After Lagaan, you return to a period film in Jodhaa Akbar?

You might say that. But i call Lagaan a period film. Jodhaa Akbar is to me a historical. Anything after 1857 is a period film for me. Anything before that is a historical. I'd call Mughal-E-Azam a historical though its focus was different from mine. I feel if today we make a story about the past it must be correlated to the present. And Jodhaa Akbar is as relevant to present times as arranged marriages. Jodhaa and Akbar shared a perfect arranged marriage. I was fascinated by how their relationship must have grown after marriage.

Have you stressed the religious difference between Jodhaa and Akbar?

It's important but not stressed in my film. Akbar's marriage to Jodhaa was no common occurrence. It had a nationwide reverberation 450 years ago when society was far more conservative. How did their marriage affect those times? That's a question relevant even today.

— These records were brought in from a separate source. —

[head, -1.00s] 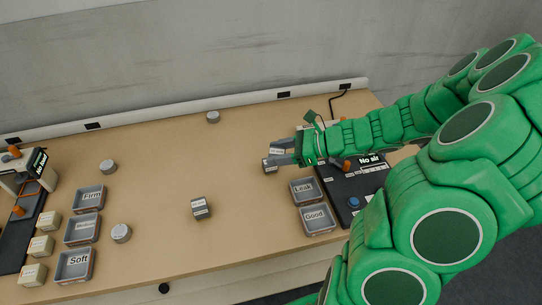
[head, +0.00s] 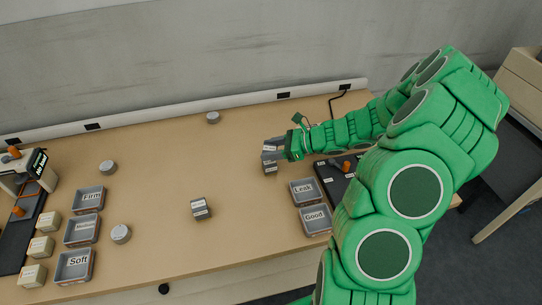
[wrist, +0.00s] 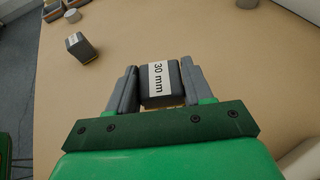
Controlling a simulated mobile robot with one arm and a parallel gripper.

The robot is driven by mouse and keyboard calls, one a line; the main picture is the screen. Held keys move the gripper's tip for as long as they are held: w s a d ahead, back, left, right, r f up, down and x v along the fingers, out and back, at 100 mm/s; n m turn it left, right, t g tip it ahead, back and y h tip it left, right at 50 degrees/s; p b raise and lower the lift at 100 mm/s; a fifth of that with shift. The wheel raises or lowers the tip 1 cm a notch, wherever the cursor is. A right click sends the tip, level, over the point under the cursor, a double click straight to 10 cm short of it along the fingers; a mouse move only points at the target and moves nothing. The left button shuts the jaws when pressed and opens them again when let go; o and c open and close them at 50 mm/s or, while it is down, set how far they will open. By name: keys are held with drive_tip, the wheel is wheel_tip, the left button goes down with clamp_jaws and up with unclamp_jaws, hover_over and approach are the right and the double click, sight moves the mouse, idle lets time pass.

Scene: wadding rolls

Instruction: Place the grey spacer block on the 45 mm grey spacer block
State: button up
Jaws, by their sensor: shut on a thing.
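My gripper (head: 270,151) is shut on a grey spacer block, whose top label reads "30 mm" in the wrist view (wrist: 159,82). Its fingers press on two sides of the block. In the head view, a small grey shape with a pale label (head: 270,168) shows just under the fingers, partly hidden by them. I cannot tell whether it is a separate block or touches the held one. Another grey labelled block (head: 201,208) stands alone on the table, left of and nearer than the gripper; it also shows in the wrist view (wrist: 80,47). Its label is too small to read.
Leak (head: 303,191) and Good (head: 316,219) trays stand at right, beside a black tester (head: 340,185) partly behind my arm. Firm, Medium and Soft trays (head: 74,265), pale blocks and grey round pieces (head: 121,233) are at left.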

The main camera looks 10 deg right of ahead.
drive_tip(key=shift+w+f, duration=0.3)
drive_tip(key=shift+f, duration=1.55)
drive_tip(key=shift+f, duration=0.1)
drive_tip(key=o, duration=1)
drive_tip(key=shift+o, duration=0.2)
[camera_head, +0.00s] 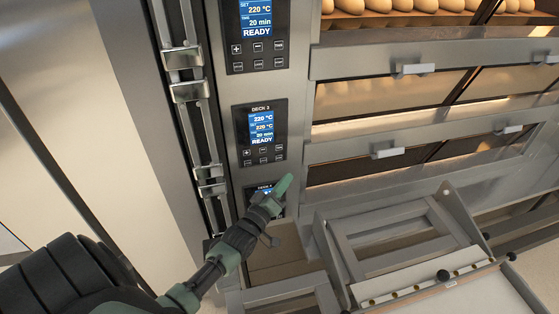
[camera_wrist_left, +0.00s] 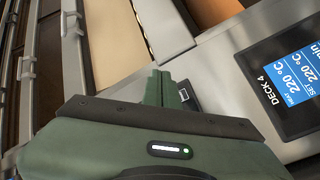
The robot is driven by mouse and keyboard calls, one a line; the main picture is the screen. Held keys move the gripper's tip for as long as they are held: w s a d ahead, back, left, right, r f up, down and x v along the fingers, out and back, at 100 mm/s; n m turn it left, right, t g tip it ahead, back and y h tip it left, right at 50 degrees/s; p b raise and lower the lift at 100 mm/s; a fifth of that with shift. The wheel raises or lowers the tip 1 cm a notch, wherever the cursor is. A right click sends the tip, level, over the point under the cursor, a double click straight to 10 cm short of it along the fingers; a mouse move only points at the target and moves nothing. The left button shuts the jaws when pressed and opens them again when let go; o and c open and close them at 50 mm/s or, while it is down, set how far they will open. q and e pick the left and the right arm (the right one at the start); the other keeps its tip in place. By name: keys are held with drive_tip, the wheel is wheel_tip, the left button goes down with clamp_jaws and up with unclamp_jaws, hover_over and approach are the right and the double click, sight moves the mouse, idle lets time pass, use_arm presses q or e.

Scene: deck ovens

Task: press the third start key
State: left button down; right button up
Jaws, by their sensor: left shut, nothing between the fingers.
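My left gripper (camera_head: 283,186) is shut and empty, its green fingertips pointing up at the oven front. The middle control panel (camera_head: 260,133), labelled DECK 3, has a blue READY display and two rows of small keys (camera_head: 263,155). The fingertips appear just below its lower right corner; whether they touch anything cannot be told. The DECK 4 panel (camera_head: 265,190) below is mostly hidden by my gripper. In the left wrist view, the gripper tips (camera_wrist_left: 165,88) are left of the DECK 4 panel (camera_wrist_left: 292,85). Key labels are too small to read. My right gripper is not in view.
Another control panel (camera_head: 257,35) reading READY is above. Oven doors with handles (camera_head: 388,152) are on the right, with loaves (camera_head: 420,5) behind the top glass. Metal rails (camera_head: 187,90) run left of the panels. A metal frame (camera_head: 385,235) stands at the lower right.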

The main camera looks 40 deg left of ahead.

Film analysts feel history has no relevance for today's average youngster?

I agree. As a child historical films did not interest me. But when i saw Mughal-E-Azam on television i connected to it because it was a story of lovers separated by parental opposition. That the parents were historical figures was incidental. I feel the story has to connect with the audience. Hyder Ali who wrote Jodhaa Akbar told me that in Mughal-E-Azam the focus was so much on Salim and Anarkali that nobody asked a fundamental question: How did Akbar come to marry Jodhaa in spite of their religious and cultural divide? I saw an interesting story there that needed to be told. As for the youngsters, i had one rule of connectivity in my range of vision. Any word or dialogue that i didn't understand in Urdu, I kept out. I've no interest in impressing audiences with my knowledge of Urdu, Hindi or even literature. I feel literature is for the books, and that's where it should stay.

So is Jodhaa Akbar kitsch?

No. I've referred to literature and academia. Akbarnama was in Farsi. It doesn't mean i'd use Farsi in my film. I want Tamil Nadu, Kerala and Bengal to understand the film. I'm dubbing the film into Telugu and Tamil. Each language has its own regality and i'm going by the individual regality of the province. I had one vision before me when i started making this film. It was the world of the Amar Chitra Katha. I've grown up on that world.